Beware of the idols of the marketplace
Remember Vance Packard, the American journalist-turned-popular sociologist, whose books became something of a sensation in the 1960s and 1970s?
I have been remembering Packard a lot these days. And the reason is the global financial crisis.
Long before God got a new name - Market, Packard warned us against worshipping this false deity. With a clairvoyant's foresight, he saw the dangers that we will be in someday if we sacrifice everything at the altar of this false god.
His most famous book, The Hidden Persuaders, showed how advertising and the media, two of the market-god's many consorts, manipulated our lives and turned human beings into mere consumers. It told us how this manic culture of consumerism constantly forced you to want things that you did not actually want or need.
His other books, especially The Status Seekers, The Waste Makers and The Pyramid Climbers, all did more or less the same thing. Together, they created the image - and the predicament - of Man as Consumer with his insatiable quest for material things, his unending struggle to win the consumerist race and his impossible mission to stay at the top of the pyramid.
Well, these generalizations simply cannot capture the depth of Packard's vision or the power of his arguments. But the essence is this - there is something unreal and inherently destructive about this market mania and, more important, something sinister about the forces that manipulate it.
So you see why the global financial mess, triggered by the so-called subprime crisis, makes me recall Packard's warnings.
At this point, I can visualize some readers fidgeting and tossing back two basic questions at me.

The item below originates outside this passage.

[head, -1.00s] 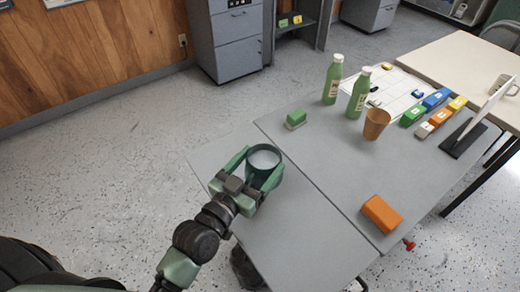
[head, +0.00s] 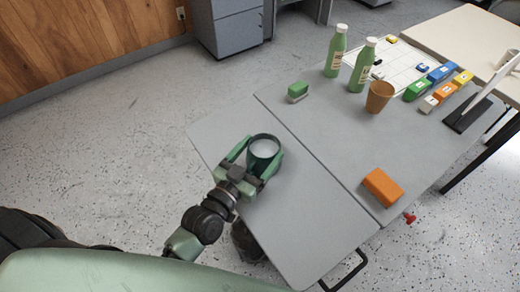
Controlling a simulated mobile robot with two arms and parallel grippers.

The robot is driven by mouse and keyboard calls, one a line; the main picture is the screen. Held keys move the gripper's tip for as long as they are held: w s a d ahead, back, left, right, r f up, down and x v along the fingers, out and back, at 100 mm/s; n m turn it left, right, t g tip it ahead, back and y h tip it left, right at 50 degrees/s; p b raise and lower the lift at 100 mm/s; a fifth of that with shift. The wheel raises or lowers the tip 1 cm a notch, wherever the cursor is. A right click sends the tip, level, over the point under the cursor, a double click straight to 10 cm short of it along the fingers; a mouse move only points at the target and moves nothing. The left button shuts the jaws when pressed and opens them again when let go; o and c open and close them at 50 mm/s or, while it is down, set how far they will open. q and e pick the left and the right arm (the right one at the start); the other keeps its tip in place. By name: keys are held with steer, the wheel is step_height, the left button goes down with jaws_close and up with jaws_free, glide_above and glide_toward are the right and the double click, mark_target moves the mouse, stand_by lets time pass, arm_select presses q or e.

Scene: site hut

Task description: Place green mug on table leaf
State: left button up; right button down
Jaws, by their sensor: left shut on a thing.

Packard was not the only - or the first - writer to warn us against the perils of consumerism, these readers would like to tell me. Accepted. He certainly was not. There have been thinkers and writers in almost every culture who told us we should live within our means and who warned us against surrendering our lives to Mammon.
But I mention Packard because his warnings came at a time when Market, as we understand it today, was beginning to take hold of our lives. And his analysis of the media's - and advertising's - impact on our lives was a pioneering one.
The second poser is, however, much more tricky. What happens to the economy if people do not consume? Does not market - or consumption - drive the economy?
Yes, it does, as everyone knows. The issue is not the real economy or real consumption. The issue, as Packard argues in all his books, is about the unreal economy that tries to build itself on "waste", on surrealistic competition and on endless strivings for social climbing. In relation to the present financial crisis, the issue is whether life should be allowed to be an endless cycle of credit-driven consumption.
Obviously, consumption is necessary. But so are limits to consumption. In other words, there is a no life without market. But the important thing is to keep in mind that life is not a marketplace.
You will agree that this is no profound statement. But the point is Packard's "hidden persuaders" are trying everything - and all the time - to make you forget this basic truth. Even at the risk of oversimplifying, one can argue that the financial world turned upside down because the manipulators - and the people - forgot to remember this truth.
So the world, particularly the developing part of it, needs to increase consumption to make common people's lives better. These people need to spend - for the sake of the growth of a real economy. But they can do without the lures of the bubbles that an unreal financial system keeps floating.
By all means buy yourself or your child things that add real value to your or his/her life. Don't buy stuff just because the neighbor or his child has it. That's a spurious reason of the competition-manufacturing market.
In short, buy and consume goods - and services - but not wasteful goodies. Try that and see how happy, crisis-free life can be.